Everything feels simpler with younger men. Men under 40 seem less threatened by assertive women; they grew up with them. They like cheap beer instead of expensive wine. They don't snore (as much). Leftovers a 55-year-old would scoff at look good to them. Their erections NEVER last more than four hours. Their hard-ons end the old-fashioned way and 45 minutes later they are ready for more.
But what I enjoy most about younger men is not the sex, or the cliché that they make me feel young again—because they don't. Younger men make me feel old, and to my delight, I like that.
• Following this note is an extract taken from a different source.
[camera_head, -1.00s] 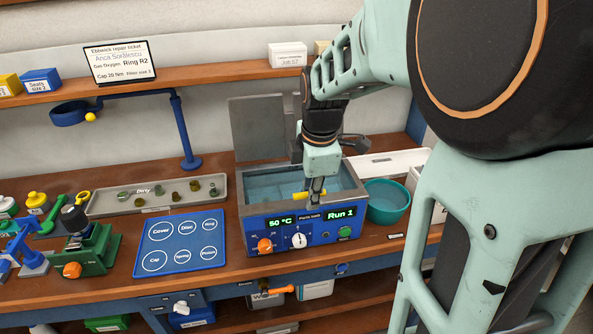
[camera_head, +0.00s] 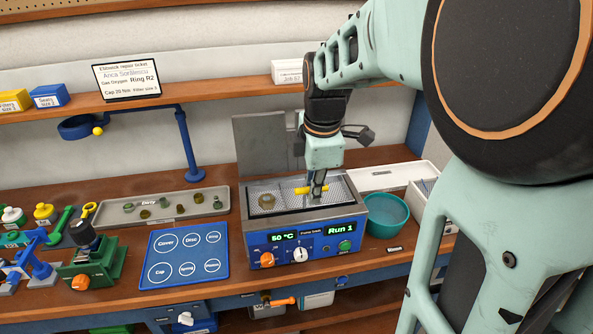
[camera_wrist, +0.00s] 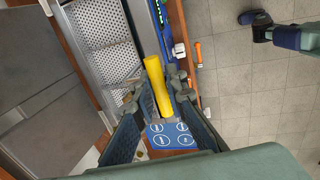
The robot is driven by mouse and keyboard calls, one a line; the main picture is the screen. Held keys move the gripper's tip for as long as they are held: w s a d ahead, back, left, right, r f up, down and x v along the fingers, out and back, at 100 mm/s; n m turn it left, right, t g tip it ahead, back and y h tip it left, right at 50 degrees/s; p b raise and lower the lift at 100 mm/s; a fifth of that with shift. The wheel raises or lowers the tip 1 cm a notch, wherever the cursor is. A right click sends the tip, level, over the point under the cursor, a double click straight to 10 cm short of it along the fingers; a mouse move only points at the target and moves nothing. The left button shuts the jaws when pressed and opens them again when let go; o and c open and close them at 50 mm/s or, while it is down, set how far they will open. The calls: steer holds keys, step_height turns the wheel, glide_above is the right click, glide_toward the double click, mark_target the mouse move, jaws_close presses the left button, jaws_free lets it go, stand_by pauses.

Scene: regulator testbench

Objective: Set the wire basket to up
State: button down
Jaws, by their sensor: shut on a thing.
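The parts bath, a blue-fronted tank (camera_head: 281,250), stands on the bench and its display reads 50 °C and Run 1. The wire basket (camera_head: 287,200) shows as a perforated metal tray near the tank's rim, with a small brownish part (camera_head: 266,201) in it. The basket's yellow handle (camera_head: 301,190) lies between the fingers of my gripper (camera_head: 317,192), which is shut on it. In the wrist view the handle (camera_wrist: 157,88) sits between both fingers, with the basket mesh (camera_wrist: 97,28) beside it. Water is hidden under the mesh.
A raised grey lid (camera_head: 262,143) stands behind the tank. A teal bowl (camera_head: 385,214) is close on its right. A blue labelled mat (camera_head: 184,252) and a grey Dirty tray (camera_head: 166,215) lie to the left. A shelf (camera_head: 210,90) runs above.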

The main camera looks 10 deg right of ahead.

I feel valuable around younger men, precisely because I am wiser and more experienced in life, love and between the sheets.
I know I'll never end up with one for good. The naked truth is we don't have enough in common to last. One recently put it exactly right when he told me, "I love this, but there's always gonna be a glass ceiling between us." That lack of permanence, the improbability of commitment and "forever," doesn't mean I can't pick up a tip or two about self-esteem, and enjoy the magic of human connection with younger men. And vice versa. The experience can enrich us both, making us better partners for people our own ages down the road.
*My viewpoint is from the perspective of a heterosexual woman, because I am one. But change the gender identification and/or sexual orientation to whatever works for you and let me know if the same advice holds true. Thank you.